İntihar Eylemleri Nasıl Engellenir?
Hasan Mesut Önder Uluslararası Stratejik Tahliller ve Araştırmalar Merkezi
( USTAD) Ortadoğu Uzmanı
Sorun yaratan güvenlik ve istihbarat modeli gözden geçirip onardıktan sonra terör, hiçbir toplum için alışılması gereken bir sorun olmaz. Peki, Türk istihbarat sisteminin cevap veremediği bu yapısal ve organizasyonel sorunlar nelerdir? Son bir yıl içinde yaşanan terör eylemleri incelendiğinde, Türk güvenlik aygıtının; istihbarat modeli, üretimi ve elde edilen ürünün dağıtımı konusunda sıkıntılar yaşadığını söyleyebiliriz.

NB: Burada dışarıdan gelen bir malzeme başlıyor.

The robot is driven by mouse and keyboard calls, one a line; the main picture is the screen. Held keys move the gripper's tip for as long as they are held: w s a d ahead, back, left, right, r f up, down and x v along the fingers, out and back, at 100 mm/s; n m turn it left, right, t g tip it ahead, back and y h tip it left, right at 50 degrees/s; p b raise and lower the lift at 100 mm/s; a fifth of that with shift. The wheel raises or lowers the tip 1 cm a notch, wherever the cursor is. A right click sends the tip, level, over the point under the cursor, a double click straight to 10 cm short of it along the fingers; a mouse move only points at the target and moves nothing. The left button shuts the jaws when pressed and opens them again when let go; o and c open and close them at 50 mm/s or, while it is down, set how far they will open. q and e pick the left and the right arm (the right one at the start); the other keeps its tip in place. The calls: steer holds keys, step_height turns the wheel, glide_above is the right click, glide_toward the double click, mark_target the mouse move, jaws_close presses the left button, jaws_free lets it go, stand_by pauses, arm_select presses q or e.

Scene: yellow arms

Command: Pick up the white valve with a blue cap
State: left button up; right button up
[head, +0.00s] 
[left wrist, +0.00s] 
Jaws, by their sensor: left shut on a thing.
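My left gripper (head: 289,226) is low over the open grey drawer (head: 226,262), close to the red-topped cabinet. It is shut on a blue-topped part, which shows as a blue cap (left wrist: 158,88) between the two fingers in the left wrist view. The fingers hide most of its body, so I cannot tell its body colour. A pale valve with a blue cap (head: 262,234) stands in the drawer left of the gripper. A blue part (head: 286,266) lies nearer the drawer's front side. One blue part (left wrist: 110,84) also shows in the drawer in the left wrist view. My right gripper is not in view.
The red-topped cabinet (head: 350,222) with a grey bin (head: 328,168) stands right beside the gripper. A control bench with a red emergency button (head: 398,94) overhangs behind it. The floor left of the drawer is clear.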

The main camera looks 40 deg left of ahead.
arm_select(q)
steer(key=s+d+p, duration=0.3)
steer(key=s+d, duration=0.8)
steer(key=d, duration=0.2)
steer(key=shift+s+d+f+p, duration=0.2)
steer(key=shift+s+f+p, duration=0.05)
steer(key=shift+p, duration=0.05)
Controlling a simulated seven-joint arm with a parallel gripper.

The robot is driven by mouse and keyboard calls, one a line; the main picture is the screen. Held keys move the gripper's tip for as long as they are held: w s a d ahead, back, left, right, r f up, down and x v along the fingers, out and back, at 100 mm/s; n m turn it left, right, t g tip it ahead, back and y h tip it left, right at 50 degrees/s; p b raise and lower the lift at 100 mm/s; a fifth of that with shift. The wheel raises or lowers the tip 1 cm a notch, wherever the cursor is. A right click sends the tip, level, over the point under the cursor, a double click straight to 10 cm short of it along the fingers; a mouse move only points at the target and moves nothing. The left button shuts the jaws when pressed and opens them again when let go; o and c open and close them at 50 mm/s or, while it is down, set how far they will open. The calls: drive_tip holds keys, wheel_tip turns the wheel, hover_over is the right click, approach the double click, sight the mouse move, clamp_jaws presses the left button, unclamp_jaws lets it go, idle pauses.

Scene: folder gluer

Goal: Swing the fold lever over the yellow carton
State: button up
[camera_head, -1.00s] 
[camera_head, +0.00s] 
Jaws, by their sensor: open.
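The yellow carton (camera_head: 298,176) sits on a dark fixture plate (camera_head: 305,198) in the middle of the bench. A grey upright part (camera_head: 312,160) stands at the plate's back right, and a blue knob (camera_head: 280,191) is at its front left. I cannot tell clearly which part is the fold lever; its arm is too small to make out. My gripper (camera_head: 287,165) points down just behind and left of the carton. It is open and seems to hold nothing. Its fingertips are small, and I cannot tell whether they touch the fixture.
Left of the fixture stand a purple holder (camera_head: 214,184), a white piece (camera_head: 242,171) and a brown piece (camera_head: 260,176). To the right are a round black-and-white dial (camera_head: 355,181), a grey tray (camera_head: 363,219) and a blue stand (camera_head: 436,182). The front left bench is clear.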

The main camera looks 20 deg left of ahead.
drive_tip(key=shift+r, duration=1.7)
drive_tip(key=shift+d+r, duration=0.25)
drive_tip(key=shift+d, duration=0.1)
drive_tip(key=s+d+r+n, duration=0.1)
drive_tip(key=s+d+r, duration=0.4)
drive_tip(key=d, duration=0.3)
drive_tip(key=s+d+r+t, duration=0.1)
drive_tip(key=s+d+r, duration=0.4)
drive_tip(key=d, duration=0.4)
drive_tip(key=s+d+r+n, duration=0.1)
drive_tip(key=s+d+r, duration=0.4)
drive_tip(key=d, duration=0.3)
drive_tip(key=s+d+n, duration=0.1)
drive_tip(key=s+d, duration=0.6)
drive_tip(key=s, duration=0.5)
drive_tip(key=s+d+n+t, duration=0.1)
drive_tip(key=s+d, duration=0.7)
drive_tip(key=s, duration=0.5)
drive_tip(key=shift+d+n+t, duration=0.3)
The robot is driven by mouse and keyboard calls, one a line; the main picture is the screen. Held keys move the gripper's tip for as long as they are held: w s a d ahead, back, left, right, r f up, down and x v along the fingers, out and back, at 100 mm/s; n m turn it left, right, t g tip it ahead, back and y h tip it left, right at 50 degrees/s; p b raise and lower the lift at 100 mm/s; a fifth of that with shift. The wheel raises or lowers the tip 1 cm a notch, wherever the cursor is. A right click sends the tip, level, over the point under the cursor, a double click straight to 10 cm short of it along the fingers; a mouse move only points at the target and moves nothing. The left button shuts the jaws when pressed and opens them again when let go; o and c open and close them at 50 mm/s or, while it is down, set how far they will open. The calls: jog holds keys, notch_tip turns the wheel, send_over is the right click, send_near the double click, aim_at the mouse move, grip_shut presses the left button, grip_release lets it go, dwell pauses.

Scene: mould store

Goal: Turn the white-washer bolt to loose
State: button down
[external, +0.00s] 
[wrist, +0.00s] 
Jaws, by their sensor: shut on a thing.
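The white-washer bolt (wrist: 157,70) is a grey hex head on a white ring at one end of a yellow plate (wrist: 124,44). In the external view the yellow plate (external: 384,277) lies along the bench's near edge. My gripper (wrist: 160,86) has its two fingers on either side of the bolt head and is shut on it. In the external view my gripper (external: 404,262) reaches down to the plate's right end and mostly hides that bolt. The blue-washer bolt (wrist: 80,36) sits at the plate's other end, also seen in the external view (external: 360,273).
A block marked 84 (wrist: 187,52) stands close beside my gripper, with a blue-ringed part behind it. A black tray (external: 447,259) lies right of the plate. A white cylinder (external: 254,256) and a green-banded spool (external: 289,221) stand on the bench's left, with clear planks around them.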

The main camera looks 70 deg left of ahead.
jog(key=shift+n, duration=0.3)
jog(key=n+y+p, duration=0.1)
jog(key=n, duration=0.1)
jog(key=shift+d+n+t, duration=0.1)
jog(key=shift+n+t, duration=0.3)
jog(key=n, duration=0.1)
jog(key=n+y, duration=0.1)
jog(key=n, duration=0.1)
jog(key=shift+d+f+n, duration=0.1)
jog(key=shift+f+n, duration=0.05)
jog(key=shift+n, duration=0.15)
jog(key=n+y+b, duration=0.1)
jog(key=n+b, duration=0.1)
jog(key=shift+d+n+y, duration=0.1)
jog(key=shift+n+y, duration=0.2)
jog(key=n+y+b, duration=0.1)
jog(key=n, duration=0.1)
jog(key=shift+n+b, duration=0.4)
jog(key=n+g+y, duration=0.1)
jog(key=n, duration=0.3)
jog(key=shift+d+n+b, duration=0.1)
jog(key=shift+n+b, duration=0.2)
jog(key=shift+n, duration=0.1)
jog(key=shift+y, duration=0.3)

Genelden özele doğru sorunları ele aldığımızda, güvenlik örgütlerimizin, istihbaratı ele alış biçiminin biraz sorunlu olduğunu söylemek mümkün. Doğası gereği terör tehditlerine odaklı çalışma sistemine sahip olan kurumlarımız, polis örgütü refleksi ile olayları ele almakta ve karşılaştığı sorunlara karşı savunmacı, reaktif istihbarat anlayışı ile hareket etmektedir.
Yeni terör türüne karşı başarı sağlamak mümkün mü ?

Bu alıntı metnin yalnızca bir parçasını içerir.